## START Material

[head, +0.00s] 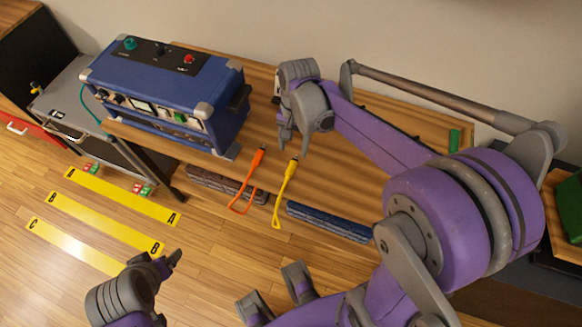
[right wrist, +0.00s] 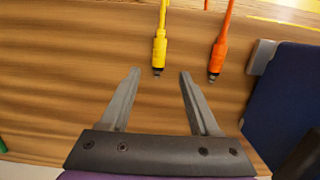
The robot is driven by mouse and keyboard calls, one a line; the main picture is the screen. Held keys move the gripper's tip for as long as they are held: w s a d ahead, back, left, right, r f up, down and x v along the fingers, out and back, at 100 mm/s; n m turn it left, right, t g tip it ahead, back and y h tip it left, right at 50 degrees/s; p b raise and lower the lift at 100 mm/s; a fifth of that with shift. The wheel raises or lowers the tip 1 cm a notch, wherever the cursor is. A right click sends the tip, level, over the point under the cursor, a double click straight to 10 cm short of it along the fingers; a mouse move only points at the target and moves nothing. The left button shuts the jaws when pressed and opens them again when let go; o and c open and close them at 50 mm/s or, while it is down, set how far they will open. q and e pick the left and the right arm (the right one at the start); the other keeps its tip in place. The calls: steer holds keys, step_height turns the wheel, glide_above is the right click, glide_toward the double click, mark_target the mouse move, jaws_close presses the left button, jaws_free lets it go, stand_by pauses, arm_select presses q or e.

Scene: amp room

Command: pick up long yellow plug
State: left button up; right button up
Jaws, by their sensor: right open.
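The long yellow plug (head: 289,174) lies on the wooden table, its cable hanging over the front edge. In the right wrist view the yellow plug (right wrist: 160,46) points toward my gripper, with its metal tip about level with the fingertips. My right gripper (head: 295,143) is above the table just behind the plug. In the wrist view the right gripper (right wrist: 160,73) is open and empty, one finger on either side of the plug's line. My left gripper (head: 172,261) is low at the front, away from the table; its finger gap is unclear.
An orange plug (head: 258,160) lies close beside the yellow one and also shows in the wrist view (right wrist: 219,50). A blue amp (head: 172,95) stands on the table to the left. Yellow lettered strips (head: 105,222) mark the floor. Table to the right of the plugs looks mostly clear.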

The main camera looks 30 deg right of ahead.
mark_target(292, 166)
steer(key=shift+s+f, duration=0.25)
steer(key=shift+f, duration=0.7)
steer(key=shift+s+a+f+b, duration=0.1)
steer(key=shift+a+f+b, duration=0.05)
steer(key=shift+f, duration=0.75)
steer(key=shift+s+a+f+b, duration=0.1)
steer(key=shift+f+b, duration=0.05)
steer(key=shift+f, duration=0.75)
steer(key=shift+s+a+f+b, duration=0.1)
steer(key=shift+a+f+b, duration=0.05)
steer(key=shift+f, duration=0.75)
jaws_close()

## END Material
## START Material

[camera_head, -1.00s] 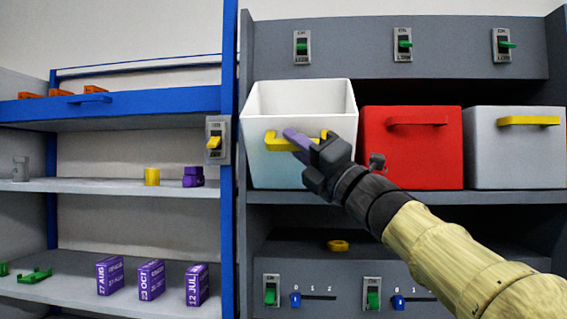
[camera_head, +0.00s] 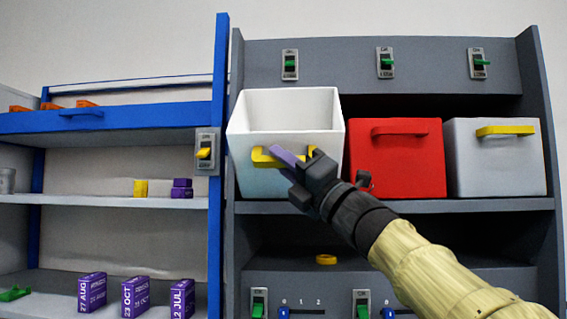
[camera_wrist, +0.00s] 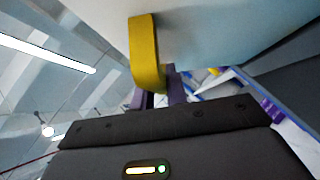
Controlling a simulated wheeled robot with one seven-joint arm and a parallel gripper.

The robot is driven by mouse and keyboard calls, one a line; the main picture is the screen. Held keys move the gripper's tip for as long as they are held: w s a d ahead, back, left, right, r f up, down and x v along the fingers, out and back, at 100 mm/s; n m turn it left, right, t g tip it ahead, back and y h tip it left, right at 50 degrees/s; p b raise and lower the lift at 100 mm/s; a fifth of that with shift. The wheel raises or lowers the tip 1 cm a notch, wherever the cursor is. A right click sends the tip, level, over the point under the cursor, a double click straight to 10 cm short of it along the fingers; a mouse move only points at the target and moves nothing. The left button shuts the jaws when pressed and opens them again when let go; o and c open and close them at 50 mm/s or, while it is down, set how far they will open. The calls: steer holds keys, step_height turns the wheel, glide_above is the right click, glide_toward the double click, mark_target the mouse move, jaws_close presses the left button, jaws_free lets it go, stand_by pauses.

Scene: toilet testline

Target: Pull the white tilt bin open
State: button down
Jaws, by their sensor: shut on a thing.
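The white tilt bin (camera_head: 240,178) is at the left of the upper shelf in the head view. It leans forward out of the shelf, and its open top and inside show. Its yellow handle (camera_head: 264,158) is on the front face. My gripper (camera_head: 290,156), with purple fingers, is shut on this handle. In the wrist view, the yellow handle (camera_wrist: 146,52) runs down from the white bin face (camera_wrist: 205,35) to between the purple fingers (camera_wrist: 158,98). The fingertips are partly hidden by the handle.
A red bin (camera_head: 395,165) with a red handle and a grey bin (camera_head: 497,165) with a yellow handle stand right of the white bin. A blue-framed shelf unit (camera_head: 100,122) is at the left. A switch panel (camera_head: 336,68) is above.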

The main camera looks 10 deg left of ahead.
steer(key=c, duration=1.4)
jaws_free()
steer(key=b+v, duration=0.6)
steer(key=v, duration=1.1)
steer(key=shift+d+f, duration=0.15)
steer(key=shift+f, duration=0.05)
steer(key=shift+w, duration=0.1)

## END Material
## START Material

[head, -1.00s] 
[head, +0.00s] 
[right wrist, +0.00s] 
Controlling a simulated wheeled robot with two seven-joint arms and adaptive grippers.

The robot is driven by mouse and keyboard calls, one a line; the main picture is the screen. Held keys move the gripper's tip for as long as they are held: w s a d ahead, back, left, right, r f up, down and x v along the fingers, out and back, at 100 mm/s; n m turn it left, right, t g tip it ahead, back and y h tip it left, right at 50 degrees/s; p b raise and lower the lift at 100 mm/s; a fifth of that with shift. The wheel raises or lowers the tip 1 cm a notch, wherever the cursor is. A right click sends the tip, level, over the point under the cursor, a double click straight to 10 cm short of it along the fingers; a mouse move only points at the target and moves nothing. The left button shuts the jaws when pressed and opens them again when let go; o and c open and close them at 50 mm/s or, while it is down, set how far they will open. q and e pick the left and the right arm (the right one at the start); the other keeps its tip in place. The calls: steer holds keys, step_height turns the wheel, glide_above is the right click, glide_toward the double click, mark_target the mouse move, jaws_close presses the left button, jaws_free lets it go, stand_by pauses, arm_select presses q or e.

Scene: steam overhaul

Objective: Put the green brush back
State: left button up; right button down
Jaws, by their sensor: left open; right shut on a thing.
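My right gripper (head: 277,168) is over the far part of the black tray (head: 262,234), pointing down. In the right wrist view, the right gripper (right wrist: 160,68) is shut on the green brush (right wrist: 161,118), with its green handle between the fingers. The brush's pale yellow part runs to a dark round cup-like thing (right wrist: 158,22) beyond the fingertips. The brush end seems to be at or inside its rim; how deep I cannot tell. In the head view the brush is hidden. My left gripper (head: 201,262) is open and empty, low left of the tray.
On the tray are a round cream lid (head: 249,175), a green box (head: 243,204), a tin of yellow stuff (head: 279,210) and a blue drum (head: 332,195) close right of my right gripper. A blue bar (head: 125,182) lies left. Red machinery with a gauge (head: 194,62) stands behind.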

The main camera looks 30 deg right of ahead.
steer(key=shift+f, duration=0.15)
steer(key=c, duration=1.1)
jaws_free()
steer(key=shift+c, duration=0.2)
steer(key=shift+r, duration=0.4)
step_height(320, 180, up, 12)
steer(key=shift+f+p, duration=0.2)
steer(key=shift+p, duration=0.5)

## END Material

**Problem to work on:**
Which lines contain the word "seven"? Return each of them.

**Complete response:**
Controlling a simulated wheeled robot with one seven-joint arm and a parallel gripper.
Controlling a simulated wheeled robot with two seven-joint arms and adaptive grippers.

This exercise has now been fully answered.